Recently, Brew Crew Ball Editor and BPMilwaukee Prospect Editor Kyle Lesniewski posed a question about ranking 5th starters by team. The seemingly simple task includes an opportunity to test assumptions about MLB rotations:
- Specially, are there truly MLB rotational roles?
- If so, how many pitchers take regular turns in the rotation?
- If there are indeed regular turns in the rotation, how many “spots” (or “roles”) can be identified?
In order to address this question, I employed Baseball Prospectus CSV data of MLB Pitchers By Team (retrieved August 31, 2017). To construct the ideal of actual rotational roles, I organized pitchers by team, then games started, and, finally, Deserved Run Average (DRA). The goal of judging players by games started is to find the number of pitchers that regularly work in a rotational role. It is important to state that this method does not adhere to the scouting definition of rotation roles (where pitchers are assessed by stuff, command, risk, and projectability, among other factors, in order to judge their #1/#2, #3/#4, or back-end status), or even adhere to fans’ common statements about aces (for example, Brewers fans would call Chase Anderson a club ace regardless of his games started; the fact that he was injured and missed rotational turns would not necessarily impact that assessment because his performance is so strong in 2017).
Aces Do Not Exist
However, I believe it is necessary to push back on these common rotational assessments used in common speech and scouting circles, in order to illuminate the actual mechanics of a rotation. Once an alternative mechanics of rotational roles is constructed, fans and analysts will hopefully have another vantage point from which to view pitching staffs and thereby realign their views about aces, middle rotation starters, and replacement pitchers.
To start, as of August 31, 2017 there are 314 starting pitching seasons employed by MLB clubs. Undoubtedly, this number is inflated due to trades. For example, Jaime Garcia has worked for several clubs due to trades; while Garcia is only one pitcher, it is important to outline his three pitching seasons if one is to understand the actual rotational mechanics of the 2017 season. Basically, this number of starting pitchers should already cast doubt on the “5 Spot Rotation;” even if there are theoretically five turns in a rotation, injuries, ineffectiveness, trades and waiver transactions, and minor league call-ups cause teams to use approximately 10 starting pitchers by the end of August.
Once pitchers are organized by Team and Games Started, rotational mechanics can be observed. Separating Games Started by percentile (in 10 percent jumps), there are approximately 10 rotation spots plus emergency starters in 2017 MLB rotations:
From this table, it should become clear that there are not necessarily five rotation spots, and perhaps even fewer rotational spots than that. It is interesting to see that pitchers that have made the most rotational turns in 2017 are indeed the best by DRA and Runs Allowed per 9 Innings (RA9), but also that “third” and “fourth” rotational turns feature good arms.
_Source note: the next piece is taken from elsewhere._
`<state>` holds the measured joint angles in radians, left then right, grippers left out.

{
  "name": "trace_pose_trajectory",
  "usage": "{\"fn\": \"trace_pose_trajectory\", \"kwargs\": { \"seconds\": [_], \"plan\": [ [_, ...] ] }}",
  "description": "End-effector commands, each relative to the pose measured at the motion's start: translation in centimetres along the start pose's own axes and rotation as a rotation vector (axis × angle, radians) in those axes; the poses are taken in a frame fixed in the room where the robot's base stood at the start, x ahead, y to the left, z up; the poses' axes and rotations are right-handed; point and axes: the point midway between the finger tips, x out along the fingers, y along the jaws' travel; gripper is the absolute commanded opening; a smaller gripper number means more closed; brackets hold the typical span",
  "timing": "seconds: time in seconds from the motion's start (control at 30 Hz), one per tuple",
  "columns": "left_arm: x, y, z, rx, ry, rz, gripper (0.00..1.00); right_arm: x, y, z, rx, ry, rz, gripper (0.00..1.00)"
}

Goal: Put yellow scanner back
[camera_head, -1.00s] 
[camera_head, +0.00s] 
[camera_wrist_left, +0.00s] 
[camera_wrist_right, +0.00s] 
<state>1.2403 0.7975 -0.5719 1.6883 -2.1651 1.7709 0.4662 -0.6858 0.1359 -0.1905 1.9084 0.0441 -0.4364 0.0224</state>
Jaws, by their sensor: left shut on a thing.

This should reflect the impact of injuries on a rotation.
Once this list is assembled, one can abstract each rotation spot. To respond to Lesniewski’s challenging question, I focused on the fifth rotational spot, but one could conceivably do this with each spot. To construct a fifth spot, I counted upward from a team’s Emergency Starters until I reached 27 Games Started, which is one full rotational turn at this point in the season. Of course, because different teams use their replacement pitchers in different ways, 27 was not always the clean number, so I placed a top limit of 39 GS on this search. In this regard, some teams had a “fifth spot” with 26 GS, and others used 34 GS, etc. What the next table will show is that some teams strictly use starters in these roles, while other teams rotate relievers and swingmen into the mix:
With these searches in mind, it is worth doubling down on the question about whether rotational roles exist. This is why Brewers fans should not dismiss the “Brewers only have depth in their minors, but not an ace” line. First and foremost, it is not evident that an MLB rotation is anything other than a test of systematic depth; when teams are almost required to employ 10 starting pitchers, the ideal of an “ace” or “#3″ or “innings eater” is not necessarily more significant than that of “employing quality depth.” Furthermore, it is also not clear that a team’s best pitchers universally pitch the most games; this is evident from the “third” and “fourth” rotational turns exhibited above, where MLB teams received solid DRA and RA9 from their starters with 18-23 GS (or, 67 to 85 percent of a full season workload). It will be important to return to this exercise once the season is finished, in order to complete the data. But, at this point, one can understand that it is worth questioning the existence of set rotational roles in MLB, or even the ideal of a set rotation.